Japan’s housing market is recovering strongly. While Tokyo’s gross rental yields are unattractive at around 4.7%, the price momentum is positive, the law is strongly pro-landlord, there are low-ish transaction costs, and low rental income tax. The recently announced tighter regulation of new dwellings could lead to faster property price appreciation.
In Singapore we believe gross rental yields are now too low, at 2% to 3%. Nevertheless, Singapore is attracting (and admitting) more foreign-born workers – which is positive for prices. Hong Kong’s yields are somewhat higher (around 3% to 5%), and the US$ peg will mean Hong Kong will follow lower US$ interest rates, which should boost the housing market.
In Australia, we expect house price increases to persist in 2008. No drastic changes in immigration policy are expected, and new schemes to assist low income categories will likely increase housing demand.

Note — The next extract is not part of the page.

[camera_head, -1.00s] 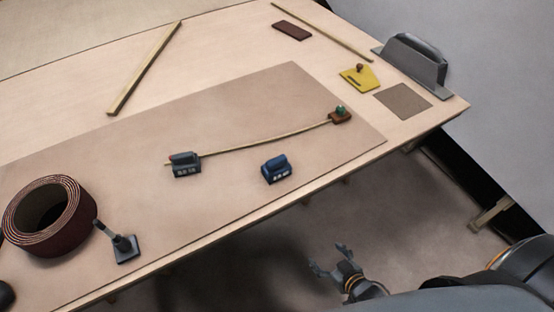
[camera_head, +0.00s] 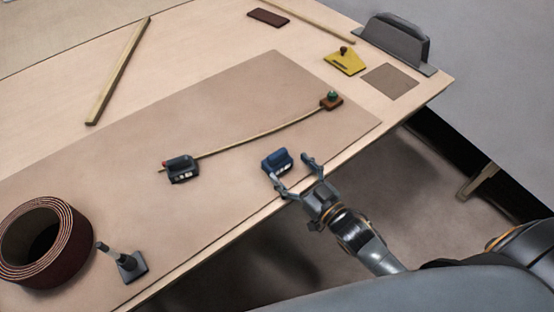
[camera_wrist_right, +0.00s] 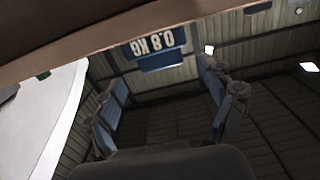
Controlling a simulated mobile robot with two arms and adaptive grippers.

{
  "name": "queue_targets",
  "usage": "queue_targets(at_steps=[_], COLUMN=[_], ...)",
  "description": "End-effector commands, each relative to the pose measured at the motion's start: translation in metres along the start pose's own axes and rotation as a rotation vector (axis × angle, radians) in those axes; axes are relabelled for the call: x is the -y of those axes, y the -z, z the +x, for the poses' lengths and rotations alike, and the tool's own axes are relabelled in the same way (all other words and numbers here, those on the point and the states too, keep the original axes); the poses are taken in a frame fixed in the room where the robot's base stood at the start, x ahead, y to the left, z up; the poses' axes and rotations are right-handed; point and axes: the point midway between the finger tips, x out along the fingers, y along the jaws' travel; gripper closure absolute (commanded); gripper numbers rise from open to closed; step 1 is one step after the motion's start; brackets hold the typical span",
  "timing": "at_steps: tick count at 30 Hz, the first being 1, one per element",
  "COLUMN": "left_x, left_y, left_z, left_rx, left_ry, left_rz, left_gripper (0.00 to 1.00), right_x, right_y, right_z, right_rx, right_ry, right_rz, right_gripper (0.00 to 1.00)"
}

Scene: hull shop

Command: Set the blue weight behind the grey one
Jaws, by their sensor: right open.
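The blue weight (camera_head: 277,160) stands on the brown mat near the table's front edge. The grey weight (camera_head: 181,168) stands to its left on the mat, at the end of a thin curved strip. My right gripper (camera_head: 291,172) is open at the near side of the blue weight, one fingertip toward each side; contact cannot be told. In the right wrist view the blue weight's labelled face (camera_wrist_right: 155,47), reading 0.8 KG upside down, shows ahead between the open fingers (camera_wrist_right: 160,78). My left gripper is not in view.
The thin strip (camera_head: 245,138) curves from the grey weight to a brown block with a green knob (camera_head: 331,101). A dark red roll (camera_head: 45,245) and a small post on a base (camera_head: 130,266) stand at the left. The mat (camera_head: 215,105) behind the strip is clear.

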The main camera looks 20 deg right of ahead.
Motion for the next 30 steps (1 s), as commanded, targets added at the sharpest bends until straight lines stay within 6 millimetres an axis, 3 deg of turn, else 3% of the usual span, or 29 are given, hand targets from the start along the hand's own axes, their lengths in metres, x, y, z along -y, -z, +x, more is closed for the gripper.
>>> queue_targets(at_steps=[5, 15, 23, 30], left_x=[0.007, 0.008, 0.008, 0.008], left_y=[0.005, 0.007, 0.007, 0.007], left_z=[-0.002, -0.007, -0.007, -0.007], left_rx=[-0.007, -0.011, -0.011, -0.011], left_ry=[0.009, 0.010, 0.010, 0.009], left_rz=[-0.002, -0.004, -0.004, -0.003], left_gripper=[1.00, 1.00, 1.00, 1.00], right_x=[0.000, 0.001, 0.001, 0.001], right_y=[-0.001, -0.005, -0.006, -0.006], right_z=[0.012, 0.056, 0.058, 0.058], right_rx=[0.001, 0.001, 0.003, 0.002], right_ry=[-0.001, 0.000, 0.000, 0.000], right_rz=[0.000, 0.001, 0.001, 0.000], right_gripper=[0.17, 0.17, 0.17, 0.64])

In New Zealand, we expect the market pause to continue.
Much of the Caribbean seems overvalued and likely to be affected by any slowdown in leading US sectors, such as the banking industry.
We are keenest on the Bahamas, despite high transaction costs. Gross rental yields in the Bahamas are quite good, at around 5.5% to 7%. The law is pro-landlord. There are no taxes. Square metre prices are reasonable by Caribbean standards, at around US$4,000 per sq. m. – a snip for sterling or Euro buyers. The downside is very high transaction costs, consisting of stamp duty and estate agents’ fees.
Our top picks for Latin America are Argentina (Buenos Aires still has excellent yields, and the economy is growing strongly), Uruguay (piggy-backing on Argentina as usual), and Colombia, which we believe is recovering politically and will soon be attractive to US buyers. Countries in the ‘second home’ diaspora of the US will remain attractive, as they are significantly less expensive than the Caribbean.